Nr. 193 BRIEF VAN DE STAATSSECRETARIS VAN INFRASTRUCTUUR EN MILIEU

Aan de Voorzitter van de Tweede Kamer der Staten-Generaal

Den Haag, 14 januari 2014

De Kamer heeft mij verzocht om nog voor het AO Leefomgeving te reageren op de motie Dik-Faber (Kamerstuk 33 750 XII, nr. 44). In de motie wordt de regering verzocht:

  • een voorstel uit te werken voor een landelijk meetnet voor roet en dit voorstel aan de Kamer voor te leggen;

  • zich in Europa hard te maken voor het realiseren van een Europese norm voor roet in de lucht en voor de uitstoot van roet door motorvoertuigen.

Deze motie ondersteunt mijn beleid.

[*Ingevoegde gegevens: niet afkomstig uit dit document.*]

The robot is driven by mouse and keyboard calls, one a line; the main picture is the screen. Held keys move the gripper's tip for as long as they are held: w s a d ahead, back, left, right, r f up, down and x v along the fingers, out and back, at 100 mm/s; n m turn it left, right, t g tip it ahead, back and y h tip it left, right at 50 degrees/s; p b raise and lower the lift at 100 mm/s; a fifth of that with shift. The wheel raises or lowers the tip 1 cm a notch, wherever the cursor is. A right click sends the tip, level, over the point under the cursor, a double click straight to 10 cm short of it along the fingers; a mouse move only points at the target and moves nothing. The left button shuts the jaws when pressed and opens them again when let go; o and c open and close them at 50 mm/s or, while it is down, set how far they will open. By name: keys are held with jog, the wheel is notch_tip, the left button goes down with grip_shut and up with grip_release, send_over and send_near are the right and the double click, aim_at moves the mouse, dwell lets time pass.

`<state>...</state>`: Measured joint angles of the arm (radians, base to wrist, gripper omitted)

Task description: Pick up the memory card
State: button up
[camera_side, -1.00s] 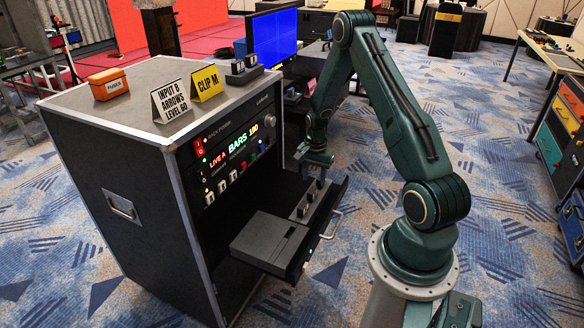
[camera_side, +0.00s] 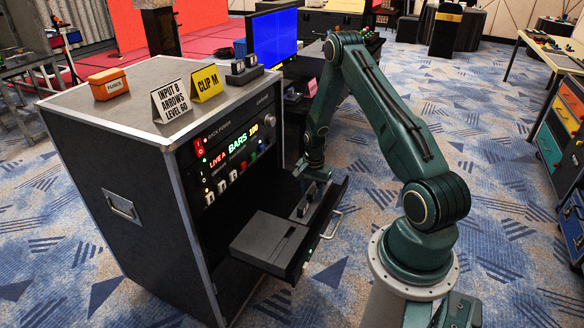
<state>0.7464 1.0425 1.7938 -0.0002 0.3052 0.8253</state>
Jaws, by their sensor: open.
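A grey holder (camera_side: 297,214) with small dark upright pieces lies in the open drawer of the rack case. The memory card looks to be one of these pieces (camera_side: 308,198), but they are too small to tell which. My gripper (camera_side: 315,179) points down just over the far end of the holder, very close to the pieces. It is open; its fingertips are small and partly hidden, and I cannot tell whether they touch or surround a piece.
A dark flat box (camera_side: 268,243) fills the near part of the drawer (camera_side: 318,236). The rack case (camera_side: 120,200) stands left of my arm, its lit front panel (camera_side: 235,150) close above the drawer. Signs (camera_side: 207,84), an orange fuse box (camera_side: 108,84) and another small holder (camera_side: 243,72) stand on top.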

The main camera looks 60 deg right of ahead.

Voor wat betreft het landelijk meetnet sluit deze motie aan bij een ontwikkeling die al in gang is gezet. Het RIVM brengt op verzoek van het ministerie van Infrastructuur en Milieu al enkele jaren kaarten uit met de grootschalige roetconcentraties. Met de invoer voor het NSL, meetgegevens van de afgelopen jaren en de steeds betere informatie over emissies, hebben het RIVM en de DCMR in 2013 voor het eerst de roetconcentraties op alle adressen in heel Nederland bepaald.

Er is overleg gaande met het RIVM over verbeteringen in de huidige metingen van roet in het Landelijk Meetnet Luchtkwaliteit. Momenteel wordt roet gemeten via de meetmethode van «zwarte rook». Ik heb het RIVM verzocht mij te adviseren over hoe roetconcentraties het best modelmatig kunnen worden vastgesteld en welke meetstrategie (meten op hoeveel locaties en waar) hiervoor nodig is. Ik heb het RIVM gevraagd dit in goede afstemming te doen met de regionale milieudiensten die ook roetmetingen verrichten, zoals de DCMR en de GGD Amsterdam. Op basis van dit advies zal ik een besluit nemen over de implementatie van aanpassingen aan de roetmetingen in het Landelijk Meetnet Luchtkwaliteit.

Als het gaat om een norm voor roet is een aantal stappen nodig. Voor normstelling in Europees kader baseert de EU zich op advies van de WHO. Voor roet ontbreekt vooralsnog een advieswaarde van de WHO. De kennis die in Nederland verkregen wordt op het gebied van gezondheidsrisico’s en roetconcentraties wordt actief ingebracht in internationale evaluaties op basis van beschikbare resultaten uit onderzoek, zoals recentelijk de evaluatie door de WHO.

De WHO heeft het belang van aandacht voor roet erkend, maar het is nog onduidelijk of er voldoende basis zal zijn voor de WHO om te komen tot een algemene advieswaarde voor de luchtkwaliteit.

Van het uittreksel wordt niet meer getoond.